### WORKING DATA:
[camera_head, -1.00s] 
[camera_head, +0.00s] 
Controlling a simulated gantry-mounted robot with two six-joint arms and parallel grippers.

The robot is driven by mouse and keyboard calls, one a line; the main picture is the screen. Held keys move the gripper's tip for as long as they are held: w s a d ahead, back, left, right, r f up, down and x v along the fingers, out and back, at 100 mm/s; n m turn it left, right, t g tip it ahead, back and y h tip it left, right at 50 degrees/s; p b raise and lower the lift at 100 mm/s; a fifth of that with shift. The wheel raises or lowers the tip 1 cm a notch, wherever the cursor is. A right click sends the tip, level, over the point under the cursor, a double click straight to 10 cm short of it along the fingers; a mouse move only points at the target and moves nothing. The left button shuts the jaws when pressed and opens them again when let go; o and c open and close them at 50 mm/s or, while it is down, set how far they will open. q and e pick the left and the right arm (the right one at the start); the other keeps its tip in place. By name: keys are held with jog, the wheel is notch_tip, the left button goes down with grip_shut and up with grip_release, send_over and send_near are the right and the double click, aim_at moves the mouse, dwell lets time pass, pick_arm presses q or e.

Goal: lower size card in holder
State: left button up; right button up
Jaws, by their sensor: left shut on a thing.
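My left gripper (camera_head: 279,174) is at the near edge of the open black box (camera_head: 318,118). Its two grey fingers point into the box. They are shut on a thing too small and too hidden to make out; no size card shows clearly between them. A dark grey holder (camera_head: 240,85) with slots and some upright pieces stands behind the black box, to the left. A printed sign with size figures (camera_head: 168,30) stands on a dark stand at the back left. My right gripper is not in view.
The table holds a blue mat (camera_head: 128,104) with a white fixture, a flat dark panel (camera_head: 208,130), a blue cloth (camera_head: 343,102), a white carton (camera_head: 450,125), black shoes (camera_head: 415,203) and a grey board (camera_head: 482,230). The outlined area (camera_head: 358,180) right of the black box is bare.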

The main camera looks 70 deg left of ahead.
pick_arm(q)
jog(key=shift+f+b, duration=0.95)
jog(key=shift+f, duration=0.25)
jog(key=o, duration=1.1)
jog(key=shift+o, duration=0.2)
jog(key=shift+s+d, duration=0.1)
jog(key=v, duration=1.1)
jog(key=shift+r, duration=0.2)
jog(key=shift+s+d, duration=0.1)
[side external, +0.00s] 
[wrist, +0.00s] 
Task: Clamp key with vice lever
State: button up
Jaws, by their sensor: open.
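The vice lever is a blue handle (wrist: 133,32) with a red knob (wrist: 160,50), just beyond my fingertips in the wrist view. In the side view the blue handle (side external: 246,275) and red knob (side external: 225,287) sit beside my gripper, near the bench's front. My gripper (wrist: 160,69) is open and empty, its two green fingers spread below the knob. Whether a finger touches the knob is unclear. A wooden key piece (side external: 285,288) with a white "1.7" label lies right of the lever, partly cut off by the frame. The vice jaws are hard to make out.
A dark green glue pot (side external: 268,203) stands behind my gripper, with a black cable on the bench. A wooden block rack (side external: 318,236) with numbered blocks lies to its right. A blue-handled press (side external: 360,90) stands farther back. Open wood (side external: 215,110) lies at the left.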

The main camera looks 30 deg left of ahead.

### EXERCISE DIRECTIONS:
Some lines of the data may hold the word "lower". Say how many do, with nothing else.

### ANSWER BELOW:
2